Practical guidance for builders, validators, and users
Until ePBS arrives, operational choices still move the needle. Small disciplines help curb censorship and reduce reliance on any single actor.
- Validators: diversify relays and monitor relay-level filtering; prefer configurations that forward all valid transactions.
- Builders: publish inclusion compliance metrics and document witness handling; transparency invites order flow.
- Wallets: surface inclusion delays and suggest fee bumps or alternative routes if a transaction is being filtered.
- Searchers: design strategies that tolerate inclusion lists, e.g., bundle variants that respect listed txs.
These practices are incremental, but they stack. The market rewards participants who make inclusion predictable and censorship costly.

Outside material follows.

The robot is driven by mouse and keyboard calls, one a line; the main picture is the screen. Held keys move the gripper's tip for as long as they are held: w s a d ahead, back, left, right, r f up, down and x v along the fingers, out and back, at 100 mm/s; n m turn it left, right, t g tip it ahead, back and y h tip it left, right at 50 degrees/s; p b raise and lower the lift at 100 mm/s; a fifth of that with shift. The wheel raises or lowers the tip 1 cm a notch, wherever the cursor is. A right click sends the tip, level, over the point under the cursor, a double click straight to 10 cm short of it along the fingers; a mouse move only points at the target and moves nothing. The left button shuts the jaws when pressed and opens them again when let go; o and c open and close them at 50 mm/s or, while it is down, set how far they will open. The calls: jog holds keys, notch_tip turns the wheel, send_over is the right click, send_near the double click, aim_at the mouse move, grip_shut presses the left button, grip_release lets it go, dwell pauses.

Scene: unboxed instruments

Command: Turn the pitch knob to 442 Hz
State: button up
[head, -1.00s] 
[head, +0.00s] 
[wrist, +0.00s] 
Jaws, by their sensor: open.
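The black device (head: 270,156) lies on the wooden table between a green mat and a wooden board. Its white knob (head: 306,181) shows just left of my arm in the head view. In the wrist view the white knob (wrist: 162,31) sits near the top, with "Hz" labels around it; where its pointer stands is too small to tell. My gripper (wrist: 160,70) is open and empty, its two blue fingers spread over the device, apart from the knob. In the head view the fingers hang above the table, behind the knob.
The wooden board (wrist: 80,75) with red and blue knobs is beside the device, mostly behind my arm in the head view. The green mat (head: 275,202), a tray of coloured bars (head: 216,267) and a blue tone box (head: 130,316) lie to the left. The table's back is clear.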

Why inclusion lists fit the builder era
Builders aren’t going away; they make blocks better and cheaper to use. The job now is to bind their power to rules that keep Ethereum credibly neutral. Inclusion lists provide the minimal constraint that preserves competition while protecting users from arbitrary exclusion. ePBS provides the scaffolding to enforce those constraints without trusted intermediaries.
Put simply: keep the auction, cut the gatekeeping. Make censorship expensive, verifiable, and rare—so ordinary transactions land with the reliability users expect.